Perched on the sunny Queensland coast 161 miles northeast of Brisbane, Fraser Island is the world's largest sand island and home to one of 2002's world's best beaches. But this World Heritage Site has more to offer than just sun and sand. It's an ecologist's dream, with 640 square miles of unspoiled natural paradise. Rain forests with 1,000-year-old trees sprout from the sand, Australia's second-largest collection of freshwater lakes dot the island and whales frolic in the sheltered waters just off the coast. The island is also teeming with life - 230 species of birds and 25 species of mammals, including wallabies, possums, flying foxes and Eastern Australia's purest breed of dingo, roam the island. Of course, for those more interested in sunbathing than exploring the ecosystem, there is a 75-mile stretch of beach that runs along the island's east coast. Above and beyond the abundance of soft sand, there are a host of water sports as well, from snorkeling to sailing, kayaking, fishing and more.
For nature-loving beach enthusiasts, there may be no better place in the world than Fraser Island. And remote and undeveloped as it is, it still manages to offer lodgings to suit almost any traveler - from the backpacking eco-tourist to the resort-seeker.
Sunstate and Flight West airlines offer daily flights to Hervey Bay. From there, charter flights and helicopter service offer travel to Fraser Island. Visitors can also reach Fraser Island via ferry. Once on the island, getting around is limited to four-wheel drive vehicles as there are no paved roads.
Fraser Island is on Queensland's Sunshine Coast, which tells you a bit about the weather. Average temperatures tell you more - the maximum temperature from December through March is around 80 degrees Fahrenheit; average low temperature from June through August hovers around 68 degrees Fahrenheit.
Fraser Island is extremely remote and impossible to traverse without a four-wheel drive vehicle. Therefore, its lodging options are limited to one main resort, Kingfisher Bay - which offers everything from rustic to resort lodgings - plus Fraser Island Retreat and Eurong, and a multitude of campsites offered by the national park.
Just as lodging is rather limited, so too is dining. Because getting around isn't easy, most people tend to eat wherever they're staying - either at a resort or by cooking their own meals at their campsite. Either way, visitors will likely get a true taste of Australian cuisine - which has in recent years seen an upsurge in the use of native ingredients, including bush tomatoes, seeds, nuts, lemon myrtle, fungi, and even emu and kangaroo. Such ingredients are usually melded with more common ingredients for a uniquely Australian dining experience. Australia's coastal regions benefit from an abundance of seafood, which means marine life is likely to be a mainstay on Fraser Island menus - from rock lobsters, to prawns (shrimp), abalone, scallops, cod, perch and countless other varieties.

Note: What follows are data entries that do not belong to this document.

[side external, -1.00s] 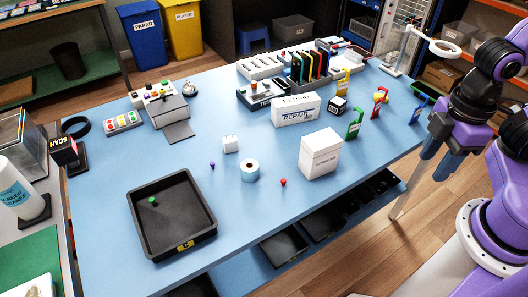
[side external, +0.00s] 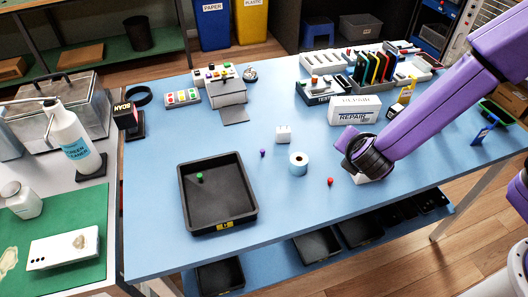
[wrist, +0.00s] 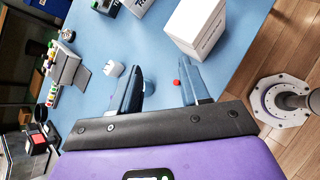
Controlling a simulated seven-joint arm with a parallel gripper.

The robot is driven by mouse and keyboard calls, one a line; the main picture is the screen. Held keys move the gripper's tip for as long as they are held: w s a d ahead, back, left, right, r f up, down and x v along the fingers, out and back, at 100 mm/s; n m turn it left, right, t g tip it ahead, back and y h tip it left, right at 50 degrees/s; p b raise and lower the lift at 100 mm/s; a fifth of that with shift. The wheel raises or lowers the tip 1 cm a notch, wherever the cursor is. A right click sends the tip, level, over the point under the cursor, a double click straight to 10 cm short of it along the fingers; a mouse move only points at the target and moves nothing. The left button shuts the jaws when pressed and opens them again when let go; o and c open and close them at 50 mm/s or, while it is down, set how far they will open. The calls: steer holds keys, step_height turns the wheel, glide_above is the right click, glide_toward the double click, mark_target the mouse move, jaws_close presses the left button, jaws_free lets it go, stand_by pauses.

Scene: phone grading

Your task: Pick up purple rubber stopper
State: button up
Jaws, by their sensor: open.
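The small purple rubber stopper (side external: 263,153) stands on the blue table in the side external view, left of a light-blue tape roll (side external: 298,164) and below a small white block (side external: 283,134). I cannot make it out in the wrist view. My gripper (wrist: 159,64) is open and empty in the wrist view, its two blue fingers apart above the table. In the side external view my arm reaches in from the right, to the right of the stopper, and its fingers are hidden.
A red stopper (side external: 330,181) stands right of the roll. A black tray (side external: 222,226) holds a green stopper (side external: 200,177). A white box (wrist: 205,22) stands close to my gripper. Table between the tray and the purple stopper is clear.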

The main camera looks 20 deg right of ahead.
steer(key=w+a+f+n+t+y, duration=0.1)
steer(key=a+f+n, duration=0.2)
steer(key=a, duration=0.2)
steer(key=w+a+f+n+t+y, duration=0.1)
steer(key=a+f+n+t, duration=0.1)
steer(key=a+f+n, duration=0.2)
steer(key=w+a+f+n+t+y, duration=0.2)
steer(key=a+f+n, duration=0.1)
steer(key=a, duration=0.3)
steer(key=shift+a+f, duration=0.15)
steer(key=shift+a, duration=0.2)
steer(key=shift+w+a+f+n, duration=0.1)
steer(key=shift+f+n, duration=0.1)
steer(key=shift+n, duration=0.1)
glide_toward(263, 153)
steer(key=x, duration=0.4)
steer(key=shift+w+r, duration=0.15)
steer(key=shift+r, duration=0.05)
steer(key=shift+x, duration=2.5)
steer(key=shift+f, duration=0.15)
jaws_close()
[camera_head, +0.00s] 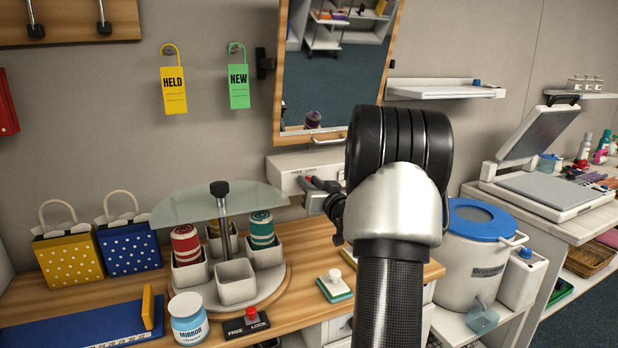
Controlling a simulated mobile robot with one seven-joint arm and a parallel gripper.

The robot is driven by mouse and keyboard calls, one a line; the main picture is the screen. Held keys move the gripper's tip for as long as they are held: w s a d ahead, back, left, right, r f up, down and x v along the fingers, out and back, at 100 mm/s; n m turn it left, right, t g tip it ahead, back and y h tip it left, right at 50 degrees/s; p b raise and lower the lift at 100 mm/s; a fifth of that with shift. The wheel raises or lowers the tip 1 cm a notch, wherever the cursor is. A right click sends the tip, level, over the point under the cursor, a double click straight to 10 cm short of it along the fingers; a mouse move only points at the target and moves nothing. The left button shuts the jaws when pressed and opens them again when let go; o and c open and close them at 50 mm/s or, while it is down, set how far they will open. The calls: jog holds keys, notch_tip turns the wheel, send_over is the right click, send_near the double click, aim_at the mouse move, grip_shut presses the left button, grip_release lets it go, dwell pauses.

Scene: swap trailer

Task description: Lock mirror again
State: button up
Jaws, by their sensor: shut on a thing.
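The mirror (337,70) hangs on the wall in a wooden frame and looks tilted. Below it is a pale wall box (288,164) whose label reads "FREE LOCK", with a red handle (309,180) on its front. My gripper (318,184) is at this box, shut on the red handle, as far as shows. My own arm hides the right part of the box, and the handle's exact setting cannot be told. A jar labelled "MIRROR" (188,324) stands on the wooden counter, beside a black base with a red knob (251,313) marked "FREE LOCK".
A carousel with grey cups (236,282) and a glass top (219,204) stands left of my arm. A white bin with a blue lid (480,217) and a scanner-like device (549,193) are at right. Yellow (173,92) and green (239,86) tags hang on the wall.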

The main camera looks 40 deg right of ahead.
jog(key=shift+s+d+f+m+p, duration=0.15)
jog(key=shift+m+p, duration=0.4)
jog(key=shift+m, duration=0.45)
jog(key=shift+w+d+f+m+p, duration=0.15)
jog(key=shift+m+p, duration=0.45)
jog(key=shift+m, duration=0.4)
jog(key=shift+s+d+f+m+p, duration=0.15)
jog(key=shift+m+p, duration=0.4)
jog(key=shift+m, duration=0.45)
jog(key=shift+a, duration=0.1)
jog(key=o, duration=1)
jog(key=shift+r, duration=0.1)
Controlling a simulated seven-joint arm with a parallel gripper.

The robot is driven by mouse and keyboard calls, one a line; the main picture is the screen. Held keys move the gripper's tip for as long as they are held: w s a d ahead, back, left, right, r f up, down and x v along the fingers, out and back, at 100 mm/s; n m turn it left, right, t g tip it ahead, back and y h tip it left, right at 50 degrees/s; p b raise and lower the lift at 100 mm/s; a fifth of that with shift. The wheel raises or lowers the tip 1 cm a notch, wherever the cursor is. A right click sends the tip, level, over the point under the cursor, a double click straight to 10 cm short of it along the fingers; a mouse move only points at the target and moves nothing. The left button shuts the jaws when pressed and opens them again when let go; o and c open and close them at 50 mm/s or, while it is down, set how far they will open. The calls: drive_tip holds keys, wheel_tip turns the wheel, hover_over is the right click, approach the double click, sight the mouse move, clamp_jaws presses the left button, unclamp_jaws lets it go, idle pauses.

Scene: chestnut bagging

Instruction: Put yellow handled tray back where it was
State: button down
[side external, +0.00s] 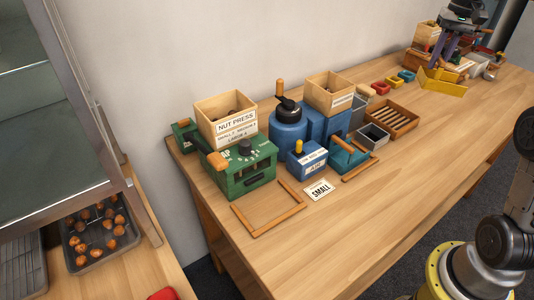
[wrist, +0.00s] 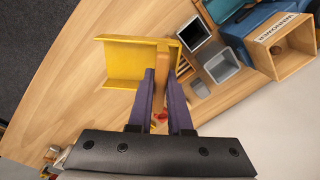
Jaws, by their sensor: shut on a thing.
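The yellow tray (side external: 443,84) is at the far right end of the long table in the side view, below my gripper (side external: 437,66). In the wrist view the yellow tray (wrist: 132,60) shows as an angled open shape with a wooden handle (wrist: 163,62) at its right side. My gripper's two purple fingers (wrist: 166,80) are shut on that handle. I cannot tell whether the tray touches the table or hangs just above it.
A wooden frame (side external: 268,221) lies empty. The table front (side external: 430,150) is clear.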

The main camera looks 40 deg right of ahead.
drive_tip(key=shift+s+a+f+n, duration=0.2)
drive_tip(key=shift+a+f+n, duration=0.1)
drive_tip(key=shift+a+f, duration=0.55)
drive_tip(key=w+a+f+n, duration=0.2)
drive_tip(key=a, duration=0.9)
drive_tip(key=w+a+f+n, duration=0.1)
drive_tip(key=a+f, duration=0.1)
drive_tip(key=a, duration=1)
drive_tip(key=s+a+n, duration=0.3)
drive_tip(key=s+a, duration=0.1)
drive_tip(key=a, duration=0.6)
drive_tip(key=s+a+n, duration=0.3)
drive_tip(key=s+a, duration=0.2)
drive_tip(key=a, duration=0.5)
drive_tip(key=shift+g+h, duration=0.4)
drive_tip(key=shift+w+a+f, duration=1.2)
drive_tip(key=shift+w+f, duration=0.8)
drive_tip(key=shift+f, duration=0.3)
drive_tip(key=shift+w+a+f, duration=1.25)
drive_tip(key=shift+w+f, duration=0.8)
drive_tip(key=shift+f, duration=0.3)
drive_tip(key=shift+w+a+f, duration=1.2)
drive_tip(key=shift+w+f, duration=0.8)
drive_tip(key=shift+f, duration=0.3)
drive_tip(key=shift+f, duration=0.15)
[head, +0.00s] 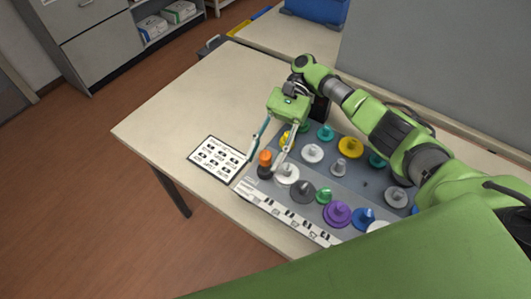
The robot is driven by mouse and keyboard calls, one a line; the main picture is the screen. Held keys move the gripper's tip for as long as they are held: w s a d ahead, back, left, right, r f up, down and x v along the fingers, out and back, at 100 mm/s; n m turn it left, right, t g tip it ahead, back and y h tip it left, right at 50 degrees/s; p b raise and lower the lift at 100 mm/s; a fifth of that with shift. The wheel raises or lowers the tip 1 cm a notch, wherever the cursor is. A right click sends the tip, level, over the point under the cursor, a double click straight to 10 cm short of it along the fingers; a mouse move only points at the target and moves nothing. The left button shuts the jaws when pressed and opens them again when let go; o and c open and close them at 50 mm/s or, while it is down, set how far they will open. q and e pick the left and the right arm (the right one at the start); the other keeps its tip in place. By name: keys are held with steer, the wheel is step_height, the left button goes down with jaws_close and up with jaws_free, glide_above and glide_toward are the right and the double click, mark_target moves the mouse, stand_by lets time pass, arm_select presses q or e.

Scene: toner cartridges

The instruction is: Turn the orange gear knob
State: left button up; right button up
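The orange gear knob (265,156) stands upright at the left corner of a grey panel (296,212), on a dark round base (264,171). My right gripper (262,162) reaches down over it from the upper right. Its two fingers are spread, one to the left of the knob and one to the right. The fingers look open around the orange knob, and I cannot tell whether either one touches it. My left gripper is not in view.
Beside it on the panel are a white knob (287,173), a yellow knob (350,147), a purple knob (338,213) and several others. A printed card (217,158) lies left of the panel. The table's (190,100) left part is clear. A grey partition (440,70) stands behind.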

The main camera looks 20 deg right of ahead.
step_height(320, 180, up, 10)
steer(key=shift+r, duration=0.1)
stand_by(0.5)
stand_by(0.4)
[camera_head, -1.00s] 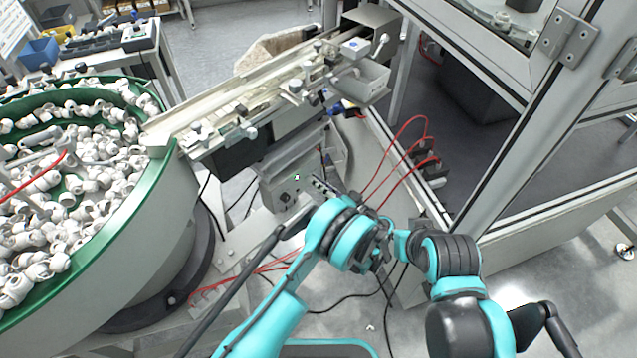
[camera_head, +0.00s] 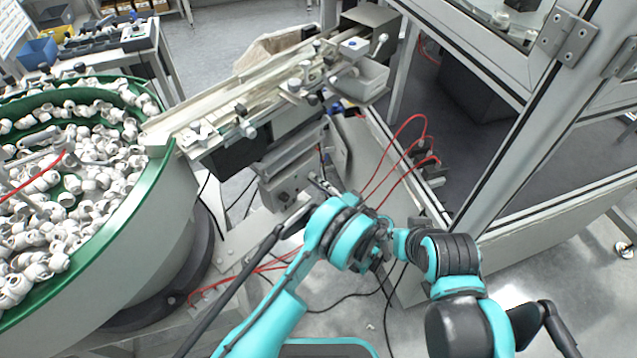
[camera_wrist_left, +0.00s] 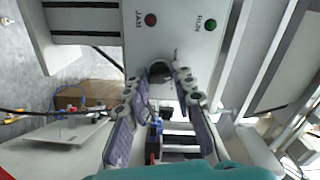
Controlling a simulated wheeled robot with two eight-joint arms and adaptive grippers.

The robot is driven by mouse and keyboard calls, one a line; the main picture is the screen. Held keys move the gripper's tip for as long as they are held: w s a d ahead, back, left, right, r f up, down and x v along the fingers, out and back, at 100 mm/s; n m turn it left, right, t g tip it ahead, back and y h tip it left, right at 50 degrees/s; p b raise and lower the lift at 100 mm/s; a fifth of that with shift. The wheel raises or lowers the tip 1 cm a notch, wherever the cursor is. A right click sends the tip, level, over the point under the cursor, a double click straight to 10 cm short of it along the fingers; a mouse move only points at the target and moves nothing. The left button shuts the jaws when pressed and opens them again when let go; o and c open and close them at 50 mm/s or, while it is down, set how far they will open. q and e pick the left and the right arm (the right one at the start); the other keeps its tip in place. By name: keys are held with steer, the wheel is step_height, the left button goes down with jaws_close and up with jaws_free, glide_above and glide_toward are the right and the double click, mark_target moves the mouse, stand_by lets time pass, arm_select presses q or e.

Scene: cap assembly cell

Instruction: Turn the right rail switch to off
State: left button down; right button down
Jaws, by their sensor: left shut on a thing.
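A grey control box (camera_head: 288,187) stands below the rail conveyor in the head view. In the left wrist view its pale panel (camera_wrist_left: 180,45) has a red JAM light (camera_wrist_left: 150,19) and a green RUN light (camera_wrist_left: 212,24). Below them is a dark rotary switch (camera_wrist_left: 160,72), partly hidden by my fingers. My left gripper (camera_wrist_left: 170,74) is shut on this switch, with one fingertip on each side of it. In the head view the left gripper (camera_head: 318,184) reaches the box's right side. The switch's setting cannot be read.
A green-rimmed feeder bowl (camera_head: 150,185) full of white fittings stands at the left. The rail conveyor (camera_head: 235,105) runs above the box. Red air hoses (camera_head: 400,135) and the metal frame of an enclosure (camera_head: 510,135) are close on the right.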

The 75-mile strip of beach on Fraser Island's east coast is also its main thoroughfare, which means driving is for four-wheel drive vehicles only and certain rules apply (such as the sensible warning from locals to avoid driving when high tide is approaching). However, one rule is the same throughout Australia - drivers stay to the left, even when on the beach and there's no handy yellow line to mark the middle of the road.
While You Are There
If visiting between August and October, don't miss the excellent opportunities for whale watching. The sheltered waters of Fraser Island are Australia's whale-watching capital, and magnificent humpbacks can be spotted on the island's western side.
To Fake That You've Been There
Casually mention that Fraser Island's Aboriginal name is "K'Gari," or paradise.